Achas que existe um ataque à liberdade criativa do pessoal do hip-hop em especial aos rappers negros?

Os negros são constantemente alvos de descriminação em qualquer área, é sistémico.

Como chegaste aos nomes das participações e quem deveria entrar e ficou de fora?

Não houve nenhum plano. As coisas foram fluindo consoante as sonoridades e fui selecionando mais músicos do que rappers porque era o que faltava, a meu ver. Em relação ao Dino, Sara , Ana Semedo, Amaura, August Bernard e Papillon isso era family com quem queria trabalhar e concretizou-se. Estou muito contente por tê-los comigo, são artistas e músicos que admiro e tornam este disco ainda mais especial.

Sendo colecionador de obras de música físicas, podemos também esperar cópias físicas de Olhos de Vidro, seja em vinil ou em CD ?

Com certeza. Farei questão como é óbvio de ter tanto em CD como em Vinil mas, por enquanto, e numa primeira fase será apenas digital.

Já agora, o que pensas sobre o streaming e o que achas do atual consumo dos formato físicos que tem caído a pique, ano após ano?

Eu venho da old school, coleciono e honro o formato fisico como um culto, portanto os streamings são bons e facilitam a percepção da obra do artista mas, se for mesmo bom e gostares, o formato fisico é simplesmente a forma de fortalecer o artista ainda mais. Eu incentivo sempre a adquirir o formato fisico seja ele CD ou vinil, simple as that.

O teu nome tem surgido em mercados como Angola, Moçambique e mesmo Cabo-Verde. Já pensaste em dar mais atenção a estes mercados em ascensão e que até já têm serviços de streaming ativos, como Spotify e Apple Music, e onde a cultura de venda de obras físicas é uma pratica comum ainda?

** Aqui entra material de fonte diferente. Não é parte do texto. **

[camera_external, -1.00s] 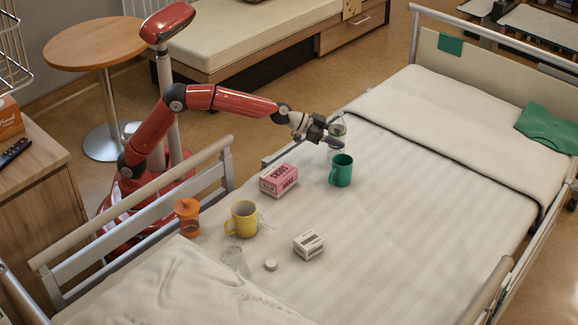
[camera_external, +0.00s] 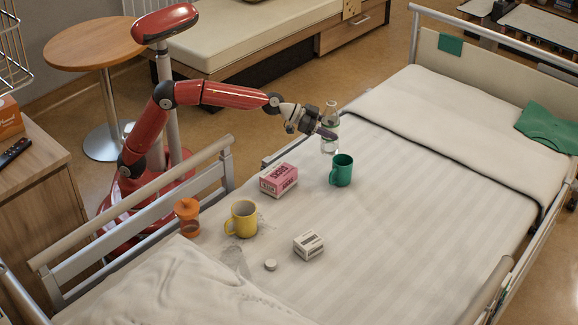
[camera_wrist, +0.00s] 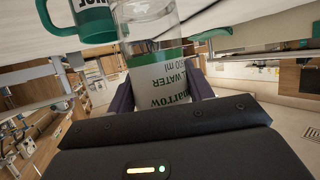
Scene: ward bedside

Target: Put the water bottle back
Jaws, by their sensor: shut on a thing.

Estou mega atento. Aliás, em 2019 fui tocar a Moçambique, Maputo, ao Jam Fast e foi lindo os laços que estabelecemos. Participo no novo álbum do Allan, que é um dos rappers de lá, estou linkado com Angola, Cabo-Verde e  Brasil, não apenas para colaborar mas para fazer shows e ir falar e partilhar knowledge e sabedoria nas comunidades mais carenciadas. Está tudo encaminhado e também estou aberto a esse intercâmbio e levar o formato fisico lá, que ainda faz uma grande diferença.